— begin —

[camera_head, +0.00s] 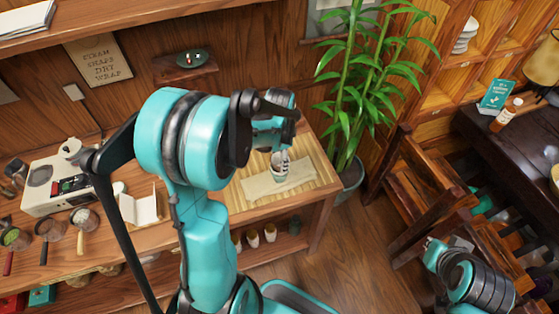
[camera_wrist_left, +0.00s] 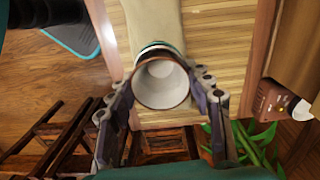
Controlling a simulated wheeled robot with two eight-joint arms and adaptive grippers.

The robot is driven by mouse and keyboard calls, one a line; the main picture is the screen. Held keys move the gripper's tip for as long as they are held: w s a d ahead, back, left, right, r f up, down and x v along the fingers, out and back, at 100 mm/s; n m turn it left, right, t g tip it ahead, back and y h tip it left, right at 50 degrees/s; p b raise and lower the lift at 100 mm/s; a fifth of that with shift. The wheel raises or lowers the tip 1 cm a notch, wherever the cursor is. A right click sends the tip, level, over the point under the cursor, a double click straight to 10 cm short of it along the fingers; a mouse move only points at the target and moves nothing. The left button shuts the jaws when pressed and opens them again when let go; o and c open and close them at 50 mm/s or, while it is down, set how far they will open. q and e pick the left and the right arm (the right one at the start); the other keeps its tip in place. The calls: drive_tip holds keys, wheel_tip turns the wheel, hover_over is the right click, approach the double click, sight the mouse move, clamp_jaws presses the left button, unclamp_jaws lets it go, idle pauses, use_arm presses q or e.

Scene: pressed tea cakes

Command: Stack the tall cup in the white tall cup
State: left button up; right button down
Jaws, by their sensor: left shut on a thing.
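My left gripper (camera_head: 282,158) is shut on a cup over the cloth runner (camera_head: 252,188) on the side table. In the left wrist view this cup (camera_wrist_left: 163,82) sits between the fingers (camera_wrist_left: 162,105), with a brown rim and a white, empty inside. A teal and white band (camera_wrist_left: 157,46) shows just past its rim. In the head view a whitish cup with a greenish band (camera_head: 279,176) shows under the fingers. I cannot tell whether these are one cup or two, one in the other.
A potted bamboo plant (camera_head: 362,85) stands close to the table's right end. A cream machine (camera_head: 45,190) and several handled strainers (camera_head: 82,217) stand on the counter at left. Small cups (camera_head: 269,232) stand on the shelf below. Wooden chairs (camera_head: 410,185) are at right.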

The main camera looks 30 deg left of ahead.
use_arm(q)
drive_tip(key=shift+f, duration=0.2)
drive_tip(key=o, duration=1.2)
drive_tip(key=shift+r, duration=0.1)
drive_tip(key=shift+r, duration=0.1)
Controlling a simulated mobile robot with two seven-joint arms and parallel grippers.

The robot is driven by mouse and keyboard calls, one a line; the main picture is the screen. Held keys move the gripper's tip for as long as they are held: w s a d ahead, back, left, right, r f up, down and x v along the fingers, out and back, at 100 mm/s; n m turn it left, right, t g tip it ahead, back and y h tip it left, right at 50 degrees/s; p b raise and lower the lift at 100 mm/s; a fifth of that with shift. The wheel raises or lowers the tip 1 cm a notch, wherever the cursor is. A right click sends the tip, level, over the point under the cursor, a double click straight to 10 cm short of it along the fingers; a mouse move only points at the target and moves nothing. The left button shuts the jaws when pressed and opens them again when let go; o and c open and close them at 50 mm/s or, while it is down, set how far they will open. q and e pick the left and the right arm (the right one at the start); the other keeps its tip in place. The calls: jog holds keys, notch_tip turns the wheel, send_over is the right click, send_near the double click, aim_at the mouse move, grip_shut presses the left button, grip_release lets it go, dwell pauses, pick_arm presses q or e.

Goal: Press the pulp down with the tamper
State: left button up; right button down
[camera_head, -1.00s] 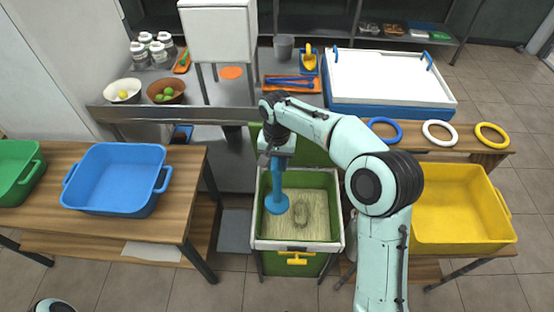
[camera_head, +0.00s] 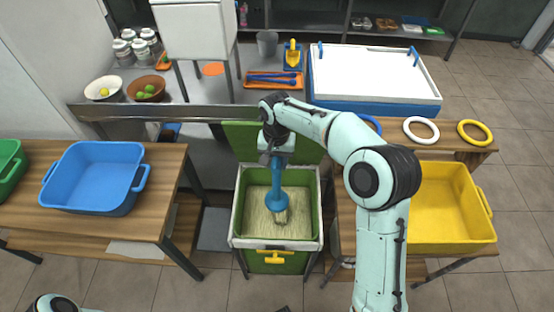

— end —
— begin —

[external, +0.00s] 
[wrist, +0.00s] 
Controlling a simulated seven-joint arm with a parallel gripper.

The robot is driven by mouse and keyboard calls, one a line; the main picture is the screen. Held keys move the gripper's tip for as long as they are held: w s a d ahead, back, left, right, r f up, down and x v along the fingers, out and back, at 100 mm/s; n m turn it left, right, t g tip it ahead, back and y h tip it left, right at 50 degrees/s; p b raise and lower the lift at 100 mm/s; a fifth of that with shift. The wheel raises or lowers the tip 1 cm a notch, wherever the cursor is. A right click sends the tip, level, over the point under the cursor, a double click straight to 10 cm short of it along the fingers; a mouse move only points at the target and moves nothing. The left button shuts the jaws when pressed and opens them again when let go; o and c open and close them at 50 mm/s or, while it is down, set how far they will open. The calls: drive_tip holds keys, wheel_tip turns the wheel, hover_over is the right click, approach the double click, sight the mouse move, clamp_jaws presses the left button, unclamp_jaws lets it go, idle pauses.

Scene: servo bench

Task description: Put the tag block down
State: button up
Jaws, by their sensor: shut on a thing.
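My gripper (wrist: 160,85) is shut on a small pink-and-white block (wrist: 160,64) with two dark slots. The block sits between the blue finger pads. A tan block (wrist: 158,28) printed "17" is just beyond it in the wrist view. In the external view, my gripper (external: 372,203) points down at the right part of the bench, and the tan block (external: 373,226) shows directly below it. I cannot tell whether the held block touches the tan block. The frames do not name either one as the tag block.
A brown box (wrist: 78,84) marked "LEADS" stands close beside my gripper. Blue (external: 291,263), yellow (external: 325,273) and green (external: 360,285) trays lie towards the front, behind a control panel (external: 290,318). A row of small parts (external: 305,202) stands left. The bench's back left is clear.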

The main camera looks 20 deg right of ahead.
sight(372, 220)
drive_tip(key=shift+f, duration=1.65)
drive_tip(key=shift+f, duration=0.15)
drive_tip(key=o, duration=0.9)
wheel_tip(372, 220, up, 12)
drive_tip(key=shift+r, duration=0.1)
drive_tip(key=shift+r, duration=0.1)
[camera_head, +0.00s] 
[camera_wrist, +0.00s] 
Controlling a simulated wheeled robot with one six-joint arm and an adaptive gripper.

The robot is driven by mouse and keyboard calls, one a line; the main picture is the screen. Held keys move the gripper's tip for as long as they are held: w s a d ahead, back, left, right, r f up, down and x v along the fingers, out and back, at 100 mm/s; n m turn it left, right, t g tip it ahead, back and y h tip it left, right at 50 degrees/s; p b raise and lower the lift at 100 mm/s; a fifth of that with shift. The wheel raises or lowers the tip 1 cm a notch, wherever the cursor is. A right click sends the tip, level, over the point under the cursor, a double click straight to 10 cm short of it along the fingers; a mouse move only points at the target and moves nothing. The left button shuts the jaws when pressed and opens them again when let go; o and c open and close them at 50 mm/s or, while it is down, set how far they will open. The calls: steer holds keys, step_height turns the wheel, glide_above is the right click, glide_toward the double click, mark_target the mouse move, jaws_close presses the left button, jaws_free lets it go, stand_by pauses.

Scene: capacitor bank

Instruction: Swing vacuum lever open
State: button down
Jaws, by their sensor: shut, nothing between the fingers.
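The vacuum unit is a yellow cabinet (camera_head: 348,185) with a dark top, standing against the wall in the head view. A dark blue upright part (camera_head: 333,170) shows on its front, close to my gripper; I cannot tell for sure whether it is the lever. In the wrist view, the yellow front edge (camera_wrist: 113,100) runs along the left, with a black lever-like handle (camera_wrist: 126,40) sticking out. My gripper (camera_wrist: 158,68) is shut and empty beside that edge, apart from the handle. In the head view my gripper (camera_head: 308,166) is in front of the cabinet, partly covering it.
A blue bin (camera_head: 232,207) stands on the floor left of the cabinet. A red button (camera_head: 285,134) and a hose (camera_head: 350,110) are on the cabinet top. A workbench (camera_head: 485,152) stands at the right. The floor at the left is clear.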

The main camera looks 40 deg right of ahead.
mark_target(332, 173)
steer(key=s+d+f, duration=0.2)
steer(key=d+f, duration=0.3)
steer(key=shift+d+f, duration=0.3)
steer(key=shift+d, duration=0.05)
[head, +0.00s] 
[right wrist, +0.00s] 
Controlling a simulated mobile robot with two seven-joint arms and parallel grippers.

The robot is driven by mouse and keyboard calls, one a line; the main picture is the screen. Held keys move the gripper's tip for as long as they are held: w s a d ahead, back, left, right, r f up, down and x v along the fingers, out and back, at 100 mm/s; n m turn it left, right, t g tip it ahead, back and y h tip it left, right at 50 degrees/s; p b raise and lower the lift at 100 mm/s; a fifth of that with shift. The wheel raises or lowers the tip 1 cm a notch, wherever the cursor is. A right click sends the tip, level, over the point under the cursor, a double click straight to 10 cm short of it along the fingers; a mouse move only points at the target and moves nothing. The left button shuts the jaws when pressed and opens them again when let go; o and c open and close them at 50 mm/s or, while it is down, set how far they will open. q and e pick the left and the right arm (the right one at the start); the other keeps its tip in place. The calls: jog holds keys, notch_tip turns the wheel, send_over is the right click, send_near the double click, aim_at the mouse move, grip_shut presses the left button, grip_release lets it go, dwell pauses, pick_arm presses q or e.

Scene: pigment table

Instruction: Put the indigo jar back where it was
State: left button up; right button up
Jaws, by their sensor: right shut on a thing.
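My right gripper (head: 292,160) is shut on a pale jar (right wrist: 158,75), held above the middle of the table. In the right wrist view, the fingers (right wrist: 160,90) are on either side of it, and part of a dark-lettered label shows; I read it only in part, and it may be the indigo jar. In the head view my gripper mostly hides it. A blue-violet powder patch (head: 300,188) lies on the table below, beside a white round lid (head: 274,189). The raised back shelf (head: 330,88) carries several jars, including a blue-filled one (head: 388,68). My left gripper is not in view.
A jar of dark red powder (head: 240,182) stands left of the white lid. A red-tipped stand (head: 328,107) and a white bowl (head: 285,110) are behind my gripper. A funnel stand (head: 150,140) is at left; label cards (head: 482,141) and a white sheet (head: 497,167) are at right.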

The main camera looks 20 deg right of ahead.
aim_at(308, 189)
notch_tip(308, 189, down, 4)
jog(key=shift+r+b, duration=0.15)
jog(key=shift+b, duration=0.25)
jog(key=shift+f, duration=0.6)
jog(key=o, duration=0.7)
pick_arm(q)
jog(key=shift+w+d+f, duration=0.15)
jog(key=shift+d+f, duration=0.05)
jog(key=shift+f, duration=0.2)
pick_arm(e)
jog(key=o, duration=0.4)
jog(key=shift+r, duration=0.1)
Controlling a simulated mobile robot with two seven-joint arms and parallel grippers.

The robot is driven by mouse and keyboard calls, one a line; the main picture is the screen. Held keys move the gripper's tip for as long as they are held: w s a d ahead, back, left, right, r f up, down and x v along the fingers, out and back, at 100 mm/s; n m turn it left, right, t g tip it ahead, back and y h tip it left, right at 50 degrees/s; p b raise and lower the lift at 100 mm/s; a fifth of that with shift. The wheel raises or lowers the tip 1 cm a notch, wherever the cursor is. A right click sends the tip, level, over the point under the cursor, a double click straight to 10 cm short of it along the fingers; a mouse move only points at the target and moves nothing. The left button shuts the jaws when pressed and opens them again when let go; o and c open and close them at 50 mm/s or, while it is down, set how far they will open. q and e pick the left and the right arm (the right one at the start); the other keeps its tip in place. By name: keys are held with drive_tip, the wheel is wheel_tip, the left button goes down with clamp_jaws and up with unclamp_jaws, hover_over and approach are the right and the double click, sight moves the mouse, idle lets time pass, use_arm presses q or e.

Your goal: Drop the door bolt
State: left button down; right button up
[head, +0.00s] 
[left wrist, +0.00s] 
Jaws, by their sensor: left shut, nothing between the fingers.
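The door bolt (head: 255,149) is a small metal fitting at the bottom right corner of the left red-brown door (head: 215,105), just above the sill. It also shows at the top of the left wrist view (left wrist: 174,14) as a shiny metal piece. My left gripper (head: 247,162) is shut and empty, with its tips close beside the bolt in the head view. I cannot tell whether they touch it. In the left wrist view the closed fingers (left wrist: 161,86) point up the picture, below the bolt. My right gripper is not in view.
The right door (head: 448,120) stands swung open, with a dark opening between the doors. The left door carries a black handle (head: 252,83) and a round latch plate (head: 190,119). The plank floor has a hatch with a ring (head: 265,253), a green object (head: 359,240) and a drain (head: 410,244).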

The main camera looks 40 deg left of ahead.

— end —

Return each full line of the entries that contains the word "State".

Completed exercise:
State: left button up; right button down
State: left button up; right button down
State: button up
State: button down
State: left button up; right button up
State: left button down; right button up

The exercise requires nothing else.